__SET PROBLEM__
Look through the data below and return each line where "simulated" appears.

__PROVIDED RECORDS__
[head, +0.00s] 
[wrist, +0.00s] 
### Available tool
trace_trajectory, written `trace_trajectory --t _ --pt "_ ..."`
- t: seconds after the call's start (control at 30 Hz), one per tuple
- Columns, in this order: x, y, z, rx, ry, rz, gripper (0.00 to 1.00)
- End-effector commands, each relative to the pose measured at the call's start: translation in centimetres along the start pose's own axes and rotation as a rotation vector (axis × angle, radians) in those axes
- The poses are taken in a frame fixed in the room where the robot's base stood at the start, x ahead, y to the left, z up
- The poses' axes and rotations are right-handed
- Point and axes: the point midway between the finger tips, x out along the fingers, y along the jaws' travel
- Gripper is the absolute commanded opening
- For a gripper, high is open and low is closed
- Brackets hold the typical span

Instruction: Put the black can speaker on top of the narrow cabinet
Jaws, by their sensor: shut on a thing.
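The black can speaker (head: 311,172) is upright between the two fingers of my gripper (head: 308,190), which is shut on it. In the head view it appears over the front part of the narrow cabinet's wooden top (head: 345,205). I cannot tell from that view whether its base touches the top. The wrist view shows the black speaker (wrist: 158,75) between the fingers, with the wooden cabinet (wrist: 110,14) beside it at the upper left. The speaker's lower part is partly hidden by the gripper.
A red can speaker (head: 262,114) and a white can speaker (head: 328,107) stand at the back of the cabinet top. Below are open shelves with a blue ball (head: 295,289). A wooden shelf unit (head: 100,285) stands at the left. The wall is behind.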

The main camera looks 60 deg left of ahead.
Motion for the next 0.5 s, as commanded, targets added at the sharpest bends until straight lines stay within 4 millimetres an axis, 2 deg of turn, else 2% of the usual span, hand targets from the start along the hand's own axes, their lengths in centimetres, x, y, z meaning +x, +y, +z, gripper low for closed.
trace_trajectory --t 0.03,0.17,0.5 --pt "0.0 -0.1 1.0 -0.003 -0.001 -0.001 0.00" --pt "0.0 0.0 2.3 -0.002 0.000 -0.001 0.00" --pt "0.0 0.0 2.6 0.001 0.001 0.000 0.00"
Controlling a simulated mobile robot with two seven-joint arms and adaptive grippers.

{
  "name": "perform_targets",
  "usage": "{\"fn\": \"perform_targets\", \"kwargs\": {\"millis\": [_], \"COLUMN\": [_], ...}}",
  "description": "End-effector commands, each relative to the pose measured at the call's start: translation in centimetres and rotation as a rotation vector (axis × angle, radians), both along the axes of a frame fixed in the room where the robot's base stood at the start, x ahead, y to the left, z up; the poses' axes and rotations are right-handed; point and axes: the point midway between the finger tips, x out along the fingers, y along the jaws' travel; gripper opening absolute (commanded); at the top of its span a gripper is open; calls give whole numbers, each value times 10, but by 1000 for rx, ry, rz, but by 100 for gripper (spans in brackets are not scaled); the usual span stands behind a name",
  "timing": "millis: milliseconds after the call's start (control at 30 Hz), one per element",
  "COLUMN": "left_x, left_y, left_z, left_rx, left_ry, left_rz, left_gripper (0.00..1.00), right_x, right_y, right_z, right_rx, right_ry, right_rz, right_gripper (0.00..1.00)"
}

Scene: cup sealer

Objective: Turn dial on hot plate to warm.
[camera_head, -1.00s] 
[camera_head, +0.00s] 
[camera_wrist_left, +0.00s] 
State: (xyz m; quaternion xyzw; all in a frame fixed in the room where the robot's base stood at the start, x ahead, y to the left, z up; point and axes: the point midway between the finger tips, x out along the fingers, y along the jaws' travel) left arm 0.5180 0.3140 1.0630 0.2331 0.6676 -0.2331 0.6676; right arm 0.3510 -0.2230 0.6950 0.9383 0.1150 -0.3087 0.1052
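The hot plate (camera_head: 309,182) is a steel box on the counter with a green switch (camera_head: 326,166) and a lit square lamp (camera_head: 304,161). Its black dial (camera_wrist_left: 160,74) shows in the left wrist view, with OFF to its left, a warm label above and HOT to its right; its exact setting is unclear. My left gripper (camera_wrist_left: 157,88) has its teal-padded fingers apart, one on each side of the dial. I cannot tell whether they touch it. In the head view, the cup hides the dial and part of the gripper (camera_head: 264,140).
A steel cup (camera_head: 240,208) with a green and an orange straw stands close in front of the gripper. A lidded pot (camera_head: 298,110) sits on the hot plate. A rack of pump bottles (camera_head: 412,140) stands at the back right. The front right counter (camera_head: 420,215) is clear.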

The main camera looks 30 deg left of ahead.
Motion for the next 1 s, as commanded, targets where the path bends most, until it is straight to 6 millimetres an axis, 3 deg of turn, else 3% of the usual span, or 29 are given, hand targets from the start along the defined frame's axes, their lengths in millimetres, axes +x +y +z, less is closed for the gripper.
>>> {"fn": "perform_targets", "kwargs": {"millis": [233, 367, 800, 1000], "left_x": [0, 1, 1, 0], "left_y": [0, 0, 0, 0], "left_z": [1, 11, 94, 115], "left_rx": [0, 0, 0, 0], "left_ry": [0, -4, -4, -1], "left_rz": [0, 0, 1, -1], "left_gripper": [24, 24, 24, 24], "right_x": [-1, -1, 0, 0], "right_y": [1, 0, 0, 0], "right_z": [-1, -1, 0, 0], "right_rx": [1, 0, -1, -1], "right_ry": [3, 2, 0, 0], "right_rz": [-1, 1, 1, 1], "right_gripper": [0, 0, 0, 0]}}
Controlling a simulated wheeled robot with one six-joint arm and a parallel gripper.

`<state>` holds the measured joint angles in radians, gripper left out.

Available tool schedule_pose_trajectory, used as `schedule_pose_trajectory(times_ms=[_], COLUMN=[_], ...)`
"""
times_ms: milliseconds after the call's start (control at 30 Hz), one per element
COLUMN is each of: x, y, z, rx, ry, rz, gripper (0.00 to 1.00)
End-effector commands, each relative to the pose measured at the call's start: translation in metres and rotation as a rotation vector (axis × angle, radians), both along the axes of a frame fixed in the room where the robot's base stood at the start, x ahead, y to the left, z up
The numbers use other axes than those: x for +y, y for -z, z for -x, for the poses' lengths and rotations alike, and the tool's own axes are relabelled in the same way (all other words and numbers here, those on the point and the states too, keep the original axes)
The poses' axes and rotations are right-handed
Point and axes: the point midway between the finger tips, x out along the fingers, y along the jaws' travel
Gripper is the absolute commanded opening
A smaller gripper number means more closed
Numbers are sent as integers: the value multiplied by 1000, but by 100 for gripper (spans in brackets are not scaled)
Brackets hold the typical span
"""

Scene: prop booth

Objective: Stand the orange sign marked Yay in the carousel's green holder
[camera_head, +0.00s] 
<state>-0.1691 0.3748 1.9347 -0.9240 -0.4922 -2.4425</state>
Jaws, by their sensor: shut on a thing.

__COMPLETED TASK__
Controlling a simulated mobile robot with two seven-joint arms and adaptive grippers.
Controlling a simulated wheeled robot with one six-joint arm and a parallel gripper.

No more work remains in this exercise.